Parties make final push before election
German Chancellor Angela Merkel made an 11th-hour push for votes on Saturday, the eve of an election expected to return her to power but perhaps not in the new coalition she wants.
"We are going to fight to the end because every vote counts," she told a crowd of around 1,000 people waving orange "Angie" placards and chanting "Angie, Angie."
"We are the only party in Germany to govern the economy sensibly," she said. "Voters will decide tomorrow how quickly we get out of this crisis. We are fighting for the German jobs of the future."
Merkel, 55, has won plaudits at home and abroad for steady leadership through the crisis that has hit Europe's top economy harder than most, and surveys indicate Germans are in no mood for change at the top.
"This pastor's daughter from the east has governed with such self-confidence in the past four years that many of the 62.2 million voters will choose her even though they do not like her party. They want Merkel," commented the daily Süddeutsche Zeitung.
But her conservative party's lead over the centre-left Social Democrats (SPD) has shrunk and tension is rising as her hopes of governing with her preferred partners, the pro-business Free Democrats (FDP), hang by a thread.
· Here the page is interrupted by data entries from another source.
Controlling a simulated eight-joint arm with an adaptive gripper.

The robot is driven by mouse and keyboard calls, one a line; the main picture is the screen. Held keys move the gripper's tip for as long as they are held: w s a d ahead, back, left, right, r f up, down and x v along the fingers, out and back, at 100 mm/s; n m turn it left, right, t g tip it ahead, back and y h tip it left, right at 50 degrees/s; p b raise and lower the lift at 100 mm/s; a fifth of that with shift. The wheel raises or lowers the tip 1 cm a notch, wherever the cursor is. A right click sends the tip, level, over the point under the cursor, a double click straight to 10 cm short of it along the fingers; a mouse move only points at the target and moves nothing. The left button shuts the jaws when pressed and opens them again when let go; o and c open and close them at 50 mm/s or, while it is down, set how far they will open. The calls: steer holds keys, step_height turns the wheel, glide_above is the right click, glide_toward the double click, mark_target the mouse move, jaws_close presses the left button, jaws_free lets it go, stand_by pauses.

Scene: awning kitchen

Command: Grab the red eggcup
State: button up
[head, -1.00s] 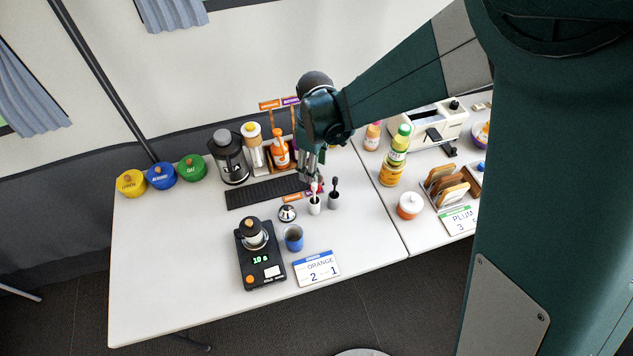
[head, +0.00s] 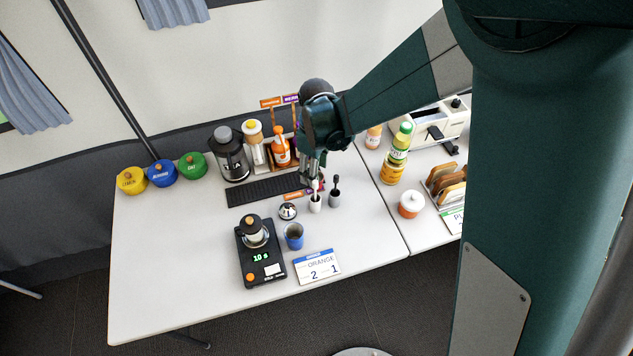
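My gripper (head: 313,180) points down over the back middle of the white table, just behind a white holder (head: 315,203) and a grey holder (head: 334,199). A small red patch (head: 322,184) shows right beside the fingertips. It may be the red eggcup, mostly hidden by the gripper and the holders. At this size I cannot tell whether the fingers are open or shut, or whether they touch the red thing.
A silver-domed item (head: 287,211), a blue cup (head: 293,236) and a black scale (head: 261,259) stand in front. Bottles (head: 281,150) stand behind.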

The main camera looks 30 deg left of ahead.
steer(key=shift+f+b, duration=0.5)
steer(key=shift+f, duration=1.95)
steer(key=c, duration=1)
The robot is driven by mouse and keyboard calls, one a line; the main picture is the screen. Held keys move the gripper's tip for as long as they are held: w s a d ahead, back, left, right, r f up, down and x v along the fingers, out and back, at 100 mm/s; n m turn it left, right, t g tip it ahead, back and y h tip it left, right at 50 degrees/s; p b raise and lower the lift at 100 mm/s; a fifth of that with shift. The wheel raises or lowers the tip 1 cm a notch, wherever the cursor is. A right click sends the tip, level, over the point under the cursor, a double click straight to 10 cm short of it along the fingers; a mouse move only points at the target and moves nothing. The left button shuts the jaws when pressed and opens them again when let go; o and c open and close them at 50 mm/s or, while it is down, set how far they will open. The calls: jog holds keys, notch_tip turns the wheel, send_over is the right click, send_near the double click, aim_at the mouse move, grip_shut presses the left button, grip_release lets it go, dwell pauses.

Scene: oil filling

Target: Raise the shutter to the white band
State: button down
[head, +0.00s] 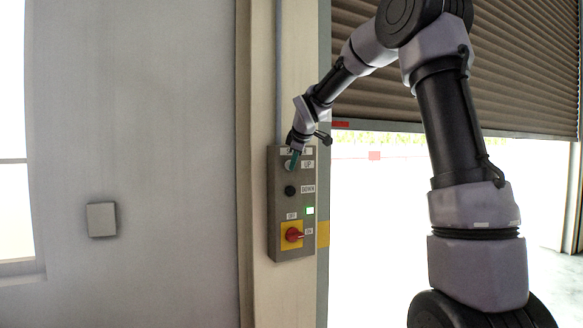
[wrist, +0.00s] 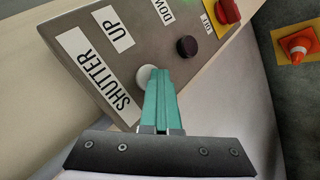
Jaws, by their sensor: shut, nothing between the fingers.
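The grey control box (head: 276,213) is on the door post, with a white UP button, a black DOWN button (head: 290,190) and a red rotary switch on yellow (head: 293,235). A green lamp (head: 309,211) is lit on it. My gripper (head: 293,160) is shut and empty, its teal fingertips at the UP button. In the wrist view the fingertips (wrist: 159,75) overlap the white UP button (wrist: 146,74); whether they press it I cannot tell. The brown slatted shutter (head: 500,85) is partly raised, its lower edge well above the floor. No white band is clearly visible.
A red mark (head: 341,124) and a yellow mark (head: 323,234) are on the door frame. A white wall plate (head: 101,219) is at left. The opening under the shutter is bright.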

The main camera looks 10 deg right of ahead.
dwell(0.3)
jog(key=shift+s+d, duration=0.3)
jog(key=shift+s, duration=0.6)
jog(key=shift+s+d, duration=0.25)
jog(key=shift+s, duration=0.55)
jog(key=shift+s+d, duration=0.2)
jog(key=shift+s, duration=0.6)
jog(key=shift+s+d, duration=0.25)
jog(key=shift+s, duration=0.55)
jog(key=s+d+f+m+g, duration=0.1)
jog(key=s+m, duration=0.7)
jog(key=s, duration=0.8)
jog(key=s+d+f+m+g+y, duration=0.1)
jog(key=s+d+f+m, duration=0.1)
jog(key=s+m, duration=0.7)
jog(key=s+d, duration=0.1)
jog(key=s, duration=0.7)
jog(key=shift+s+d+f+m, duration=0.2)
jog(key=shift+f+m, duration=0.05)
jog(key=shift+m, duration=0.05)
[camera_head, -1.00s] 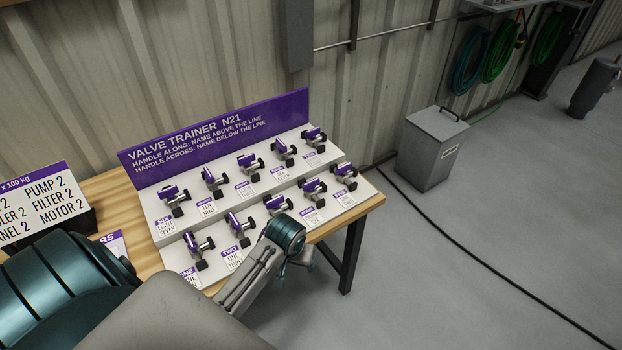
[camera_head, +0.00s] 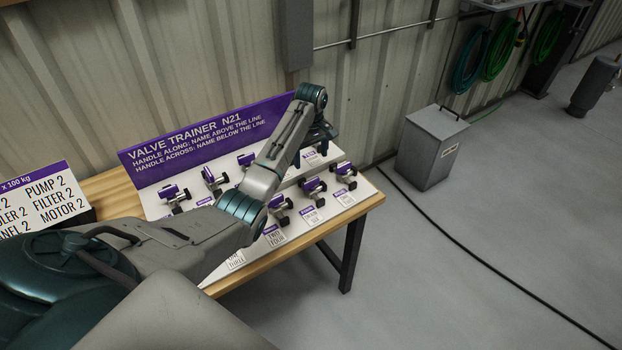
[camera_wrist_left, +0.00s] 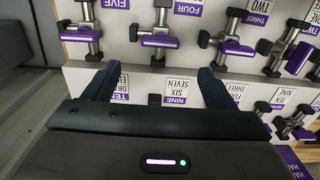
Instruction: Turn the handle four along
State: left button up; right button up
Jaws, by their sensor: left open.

If Merkel's Christian Democratic Union (CDU) and the FDP do not clinch a majority, the most likely outcome is another awkward "grand coalition" between the CDU and the SPD that has governed Germany since the inconclusive 2005 election. But Merkel insisted: "We can only have stability with a coalition between a strong Union and the FDP."
Supporters were impressed with her final performance.
"She did well. Certainly better than at the TV debate," said Katrin Sattelkau, referring to a televised "duel" between the two candidates two weeks ago which was broadly seen as lacklustre and dry.
"We are confident because there is no other direction possible for this
country," added Sattelkau, a 34-year-old doctor.
The SPD candidate, Foreign Minister Frank-Walter Steinmeier, was judged by many to be a weak campaigner at first. But he has steadily gained confidence and issued a rousing call to some 10,000 supporters late Friday at Berlin's Brandenburg Gate.
"The Union is getting more nervous by the day," Steinmeier told his flag-waving audience.
"The big lead they had has melted like ice in the sunshine. We will keep fighting for every vote until the last second on Sunday at 6:00 pm," he said, referring to when polling stations close.
Voters said the often reserved Steinmeier, a veteran bureaucrat who has never run for political office, had in the final weeks of the campaign developed the killer instincts needed in a candidate.
"I've never seen him better," said Monika Buttgereit, a 59-year-old teacher. "He was relaxed but feisty and he got across the main point - we have to stop Black-Yellow," she said, referring to the party colours of the CDU and FDP.
But the final campaign rallies took place amid heightened security throughout the country following a series of messages from Islamic militants warning Germany over its continued presence in war-torn Afghanistan.
The unpopular military deployment is just one of a host of problems the winner of Sunday's election with have to face, along with a record mountain of debt and Germany's worst economic slump for more than 60 years.
"Whoever receives from the voters the task of governing will need a great deal of strength, courage and optimism to overcome the challenges that lie before him, or her," Hannover's Neue Presse daily said in an editorial on Saturday.